The global music industry has become the most concentrated global media market. Currently
there are three large music corporations: Universal Music Group (US-based; part of French
media giant Vivendi); Sony Music Entertainment (part of media giant Sony, both US and
Japan; includes BMG, part of German Bertelsmann); and Warner Music Group (US-based;
separated from Time Warner in 2004). Each corporation consists of smaller companies and
labels, owning growing portfolios of record labels in different territories and thereby
dominating the music market globally. They own many well-known smaller labels, which,
while often started by entrepreneurs, have been absorbed into the corporations, specifically
when the signed artists promise high degrees of corporate success. The music industry is
situated in the most developed countries (e.g. US, UK, Japan, Germany, France). In terms of
its structure, two corporations (Universal Music and Sony Music) are subsidiaries of larger
media conglomerates, characterized by cross-border ownership, trade, and global
concentration. (Warner Music Group is independent, but similarly a conglomerate
corporation.) The structure of the conglomerates, to which Universal and Sony belong, is thus
underpinned by acquisitions of sub-companies, as well as mergers across larger corporations
(horizontal integration).
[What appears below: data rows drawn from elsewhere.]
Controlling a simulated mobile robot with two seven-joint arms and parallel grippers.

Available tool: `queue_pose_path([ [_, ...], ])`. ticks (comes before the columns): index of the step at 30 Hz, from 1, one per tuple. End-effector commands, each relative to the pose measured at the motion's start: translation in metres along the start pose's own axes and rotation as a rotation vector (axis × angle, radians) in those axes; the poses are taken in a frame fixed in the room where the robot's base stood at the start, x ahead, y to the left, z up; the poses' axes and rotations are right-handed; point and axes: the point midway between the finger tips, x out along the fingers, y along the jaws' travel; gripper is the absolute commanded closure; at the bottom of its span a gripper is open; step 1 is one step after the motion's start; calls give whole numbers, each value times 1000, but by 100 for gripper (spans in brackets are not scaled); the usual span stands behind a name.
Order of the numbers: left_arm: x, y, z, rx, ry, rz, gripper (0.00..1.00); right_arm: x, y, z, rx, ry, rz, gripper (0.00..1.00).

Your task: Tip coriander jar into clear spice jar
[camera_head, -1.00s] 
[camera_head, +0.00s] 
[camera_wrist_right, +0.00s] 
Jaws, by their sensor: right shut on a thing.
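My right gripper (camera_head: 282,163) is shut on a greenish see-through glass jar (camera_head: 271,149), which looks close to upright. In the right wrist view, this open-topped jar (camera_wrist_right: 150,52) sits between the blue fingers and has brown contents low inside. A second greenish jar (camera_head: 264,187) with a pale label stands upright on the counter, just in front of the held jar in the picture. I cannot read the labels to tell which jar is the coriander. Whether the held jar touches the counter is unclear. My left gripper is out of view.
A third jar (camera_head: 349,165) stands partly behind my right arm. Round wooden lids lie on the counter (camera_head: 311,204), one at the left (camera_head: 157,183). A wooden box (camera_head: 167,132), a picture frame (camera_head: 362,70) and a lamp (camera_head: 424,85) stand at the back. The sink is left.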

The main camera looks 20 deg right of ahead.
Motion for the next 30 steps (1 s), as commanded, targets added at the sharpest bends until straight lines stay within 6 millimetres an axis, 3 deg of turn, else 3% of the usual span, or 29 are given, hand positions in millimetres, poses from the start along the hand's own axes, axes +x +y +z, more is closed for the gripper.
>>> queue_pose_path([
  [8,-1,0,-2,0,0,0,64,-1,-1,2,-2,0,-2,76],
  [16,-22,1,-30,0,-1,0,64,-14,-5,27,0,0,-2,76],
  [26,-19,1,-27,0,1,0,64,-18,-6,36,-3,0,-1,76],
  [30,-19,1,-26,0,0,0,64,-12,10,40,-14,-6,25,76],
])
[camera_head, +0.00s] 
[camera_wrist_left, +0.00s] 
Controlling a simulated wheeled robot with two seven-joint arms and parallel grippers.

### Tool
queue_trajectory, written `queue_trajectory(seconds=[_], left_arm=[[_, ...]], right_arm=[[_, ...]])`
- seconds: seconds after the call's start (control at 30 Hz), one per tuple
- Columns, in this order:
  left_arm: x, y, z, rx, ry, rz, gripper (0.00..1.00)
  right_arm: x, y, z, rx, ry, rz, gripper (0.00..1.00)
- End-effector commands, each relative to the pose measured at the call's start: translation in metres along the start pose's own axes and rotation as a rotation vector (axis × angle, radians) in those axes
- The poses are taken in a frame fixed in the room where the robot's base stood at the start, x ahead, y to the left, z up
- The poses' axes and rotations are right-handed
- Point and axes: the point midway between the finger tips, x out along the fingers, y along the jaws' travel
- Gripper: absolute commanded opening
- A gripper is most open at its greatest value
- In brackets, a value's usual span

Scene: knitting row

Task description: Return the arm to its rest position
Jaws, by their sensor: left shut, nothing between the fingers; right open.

Through vertical mergers, corporations can connect smaller
companies further up and down the production/consumption chain, such as for music touring
and live performance. Both horizontal and vertical mergers enable corporations to create
synergy with related entertainment industries by successfully aligning recording technologies
with the dissemination capacities of other entertainment media, including radio, cinema,
television, and the Internet. Big corporations continuously buy up smaller companies to help
sell products across markets, so that business is fed to companies within the same
corporation. This networked structure works in favor of both, corporations and smaller
companies, which creates a system of mutual interdependence.
The 1980s marked a shift toward increasing cultural abstraction and the emergence of a new
wave of consumption based on an image industry in fashion, lifestyle, and popular culture.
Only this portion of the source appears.